I get to interview a lot of people for work. I like doing it. When I was in high school, I dreaded interviews, because they were never with celebrities but with city officials or, worse, other students. “What do you think of the new block scheduling?” High school, man. I started the entertainment section of our paper when I was 16, and I quickly set up an interview series. Naturally I didn’t get to do any of the interviews.
College was a different story. When I worked at the Daily Californian, I was able to interview lots of people I actually wanted to talk to, some with Oscars and Wikipedia pages, even. The first major interview I did was a press junket in L.A. for The Ice Harvest and Brokeback Mountain. Don’t worry, no one remembers The Ice Harvest. The interviews were press conference style, which intimidated the shit out of me. You had to get up and say your name and outlet—I can barely order a sandwich without fumbling. I sat in the front row, but I didn’t open my mouth during the first press conference. Once Jake Gyllenhaal and Ang Lee arrived for Brokeback Mountain, I decided I needed to ask something, if only so that Jake could be tricked into looking at me. (Totally worked.)
When people ask me now if I still get starstruck, I’m always a bit taken aback. It’s just not really an issue anymore. I get excited about talking to big names or people I personally admire, but I’m never anxious. I guess that’s because doing interviews became work—work that I enjoy, but work nonetheless. When I went to my first junket, I felt like I’d just won a contest. (Actually, I had. My editor at the time made us all submit reasons why we should be picked. She ended up choosing me because, “I figured you wouldn’t flail over Jake Gyllenhaal.”) But as I did more and more interviews, I came to understand it as my job, and that took a lot of the pressure off. You have to kind of distance yourself from the fanboy mentality. There is nothing wrong with being a fanboy—it’s just not appropriate in that context.

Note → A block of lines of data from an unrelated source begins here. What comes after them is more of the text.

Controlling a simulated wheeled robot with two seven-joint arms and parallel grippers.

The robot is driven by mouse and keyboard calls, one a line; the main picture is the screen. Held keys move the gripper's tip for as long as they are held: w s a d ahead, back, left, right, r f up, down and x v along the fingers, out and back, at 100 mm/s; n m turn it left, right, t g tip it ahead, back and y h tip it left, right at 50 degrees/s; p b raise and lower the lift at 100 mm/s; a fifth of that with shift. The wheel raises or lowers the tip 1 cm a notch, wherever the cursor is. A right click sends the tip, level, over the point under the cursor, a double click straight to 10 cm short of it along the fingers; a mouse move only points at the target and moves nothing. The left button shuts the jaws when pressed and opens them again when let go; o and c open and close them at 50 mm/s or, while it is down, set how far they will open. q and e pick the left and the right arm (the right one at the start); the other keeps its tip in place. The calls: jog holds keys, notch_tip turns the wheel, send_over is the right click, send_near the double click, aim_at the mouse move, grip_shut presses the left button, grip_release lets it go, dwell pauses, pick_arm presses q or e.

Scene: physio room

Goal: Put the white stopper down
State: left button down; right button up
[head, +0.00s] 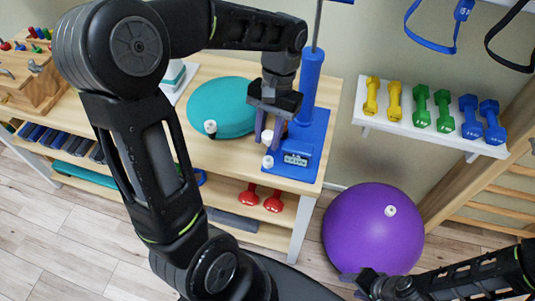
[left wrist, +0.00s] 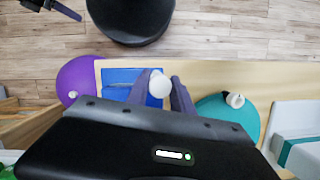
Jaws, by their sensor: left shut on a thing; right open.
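My left gripper (head: 266,138) points down over the front of the workbench, its fingers shut on a small white stopper (head: 266,135). The held stopper also shows between the fingertips in the left wrist view (left wrist: 160,86). It is above the blue base of the upright pump (head: 311,85). A second small white piece (head: 268,161) shows just below, at the base's left edge. The teal cushion (head: 222,105) lies left of the gripper, with a white plug (head: 210,127) on its near edge. My right gripper (head: 365,281) is open, low at the right, away from the bench.
The wooden bench top (head: 235,158) has bare room in front of the cushion. A purple ball (head: 370,235) with a white plug (head: 390,210) stands on the floor at right. A white wall shelf (head: 433,130) carries coloured dumbbells. Red dumbbells (head: 273,201) lie on the lower shelf.

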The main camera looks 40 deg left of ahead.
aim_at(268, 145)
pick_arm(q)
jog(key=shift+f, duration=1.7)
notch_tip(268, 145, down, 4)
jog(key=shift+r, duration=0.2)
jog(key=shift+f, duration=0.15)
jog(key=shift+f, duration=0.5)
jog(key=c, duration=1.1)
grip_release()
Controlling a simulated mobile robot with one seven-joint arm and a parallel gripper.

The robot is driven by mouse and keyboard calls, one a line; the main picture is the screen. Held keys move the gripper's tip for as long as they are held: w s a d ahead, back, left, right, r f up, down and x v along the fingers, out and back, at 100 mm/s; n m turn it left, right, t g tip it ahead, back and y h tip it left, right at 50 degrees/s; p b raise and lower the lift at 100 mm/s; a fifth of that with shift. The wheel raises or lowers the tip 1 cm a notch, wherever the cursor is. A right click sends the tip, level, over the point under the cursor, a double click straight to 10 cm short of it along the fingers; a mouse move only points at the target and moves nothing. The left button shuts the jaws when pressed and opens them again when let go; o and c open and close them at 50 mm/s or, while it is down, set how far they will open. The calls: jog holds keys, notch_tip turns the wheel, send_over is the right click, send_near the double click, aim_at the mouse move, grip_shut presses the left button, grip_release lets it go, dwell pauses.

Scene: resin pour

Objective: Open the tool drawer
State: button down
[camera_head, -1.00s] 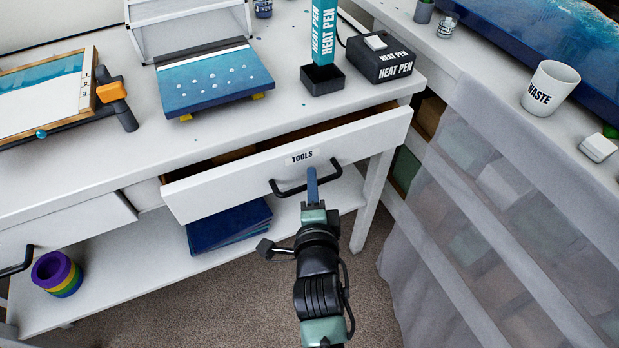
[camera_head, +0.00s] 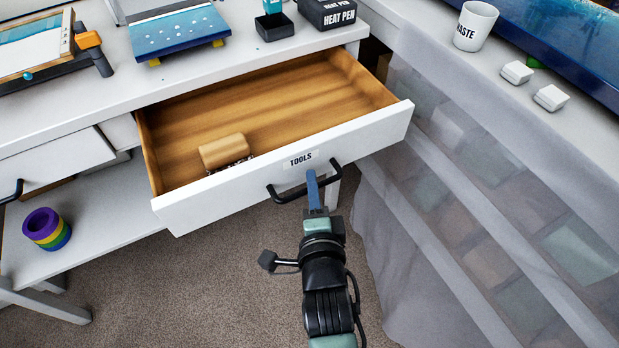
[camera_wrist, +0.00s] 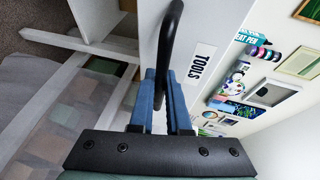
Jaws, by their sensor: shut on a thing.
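The tool drawer (camera_head: 225,195) is pulled well out of the white workbench, and its wooden inside shows. Its white front bears a TOOLS label (camera_head: 301,160) and a black bar handle (camera_head: 286,196). In the wrist view the blue fingers of my gripper (camera_wrist: 162,95) close around the black handle (camera_wrist: 169,45), beside the TOOLS label (camera_wrist: 200,65). Inside the drawer, a light wooden block-like thing with a dark toothed edge (camera_head: 224,152) lies near the front left.
A translucent sheet (camera_head: 480,190) hangs from the right-hand table, close to the drawer's right corner. A second drawer (camera_head: 50,165) is at the left. Coloured tape rolls (camera_head: 47,229) sit on the lower shelf. The carpet (camera_head: 200,285) before the drawer is clear.

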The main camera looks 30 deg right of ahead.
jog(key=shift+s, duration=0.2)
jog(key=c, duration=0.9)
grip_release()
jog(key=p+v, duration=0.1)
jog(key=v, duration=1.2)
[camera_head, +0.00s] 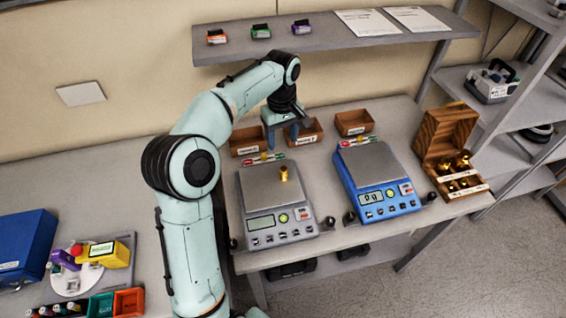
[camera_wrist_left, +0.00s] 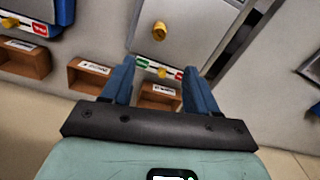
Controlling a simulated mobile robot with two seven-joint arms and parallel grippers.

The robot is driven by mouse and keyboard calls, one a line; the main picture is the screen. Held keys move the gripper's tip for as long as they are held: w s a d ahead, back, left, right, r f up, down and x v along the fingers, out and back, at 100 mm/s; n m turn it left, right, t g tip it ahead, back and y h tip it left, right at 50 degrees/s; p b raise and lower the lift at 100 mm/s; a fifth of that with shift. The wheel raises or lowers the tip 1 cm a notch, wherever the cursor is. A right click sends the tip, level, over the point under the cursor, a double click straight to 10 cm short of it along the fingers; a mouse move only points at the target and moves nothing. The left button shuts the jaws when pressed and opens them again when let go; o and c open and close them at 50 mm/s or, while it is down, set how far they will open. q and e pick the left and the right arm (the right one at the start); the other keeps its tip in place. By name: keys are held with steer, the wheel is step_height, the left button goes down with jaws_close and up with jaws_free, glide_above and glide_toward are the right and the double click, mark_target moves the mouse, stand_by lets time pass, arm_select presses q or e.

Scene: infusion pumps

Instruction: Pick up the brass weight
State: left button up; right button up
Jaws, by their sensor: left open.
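A small brass weight (camera_head: 284,173) stands on the metal pan of the grey scale (camera_head: 278,228), toward its right side. In the left wrist view the brass weight (camera_wrist_left: 159,31) shows on the pan, beyond the fingertips and roughly centred between them. My left gripper (camera_head: 282,139) is open and empty. It points down behind the grey scale, near the small wooden boxes, apart from the weight. It also shows in the left wrist view (camera_wrist_left: 158,68), with its two blue fingers spread. My right gripper is not in view.
A blue scale (camera_head: 377,182) with an empty pan stands to the right. A wooden case (camera_head: 444,132) of brass weights stands farther right. Small wooden boxes (camera_head: 354,122) line the back. A shelf (camera_head: 320,37) hangs above. Dark knobs (camera_head: 330,221) stand around the scales.

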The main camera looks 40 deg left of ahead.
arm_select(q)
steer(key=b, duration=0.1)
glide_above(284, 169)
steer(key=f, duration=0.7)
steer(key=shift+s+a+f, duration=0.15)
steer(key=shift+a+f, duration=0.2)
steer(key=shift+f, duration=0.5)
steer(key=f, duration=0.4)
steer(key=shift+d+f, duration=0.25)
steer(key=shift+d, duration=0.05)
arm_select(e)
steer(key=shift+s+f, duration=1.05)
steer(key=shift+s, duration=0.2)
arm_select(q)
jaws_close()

Being starstruck isn’t something you can consciously control, and no, telling myself that celebrities are people, too has never really helped either. If I don’t feel it, it’s because my focus is on getting the job done, and that mental energy is enough to suppress the feelings of, “Oh my God, Ewan McGregor is touching me.” I try to have fun during my interviews, but I do take it very seriously, and I’m always disappointed by other journalists who don’t. Asinine questions aside, the easiest way to piss me off during a press conference or roundtable interview is to bring a pile of DVDs to have signed. It’s not Comic-Con, OK? (But if it is Comic-Con, different rules apply. We’ll talk about it in July.) I don’t pretend that the people I interview are my friends, and I don’t treat them like golden gods either. You have to find the middle ground: they’re talking, you’re listening, you’ll use what they’ve said to write an article—I think that makes you colleagues.
It’s funny how much of it is about context, though. I went to a festival screening last night and Parker Posey was waiting in line outside. You guys, I lost my shit. Internally, but still. Because she’s Parker Posey, and I didn’t expect to see her there. I wanted to go up and say something, tell her how much I love her in well, everything, but that seemed lame. By which I mean, I couldn’t work up the courage. Part of it was not wanting to bother someone when she was off the clock, but there was more to it than that. When I’m straddling that line between journalist and fan, I want to make sure I don’t slip too far to one side.
That having been said, if you’re Parker Posey, and you’re reading this, I would love to interview you.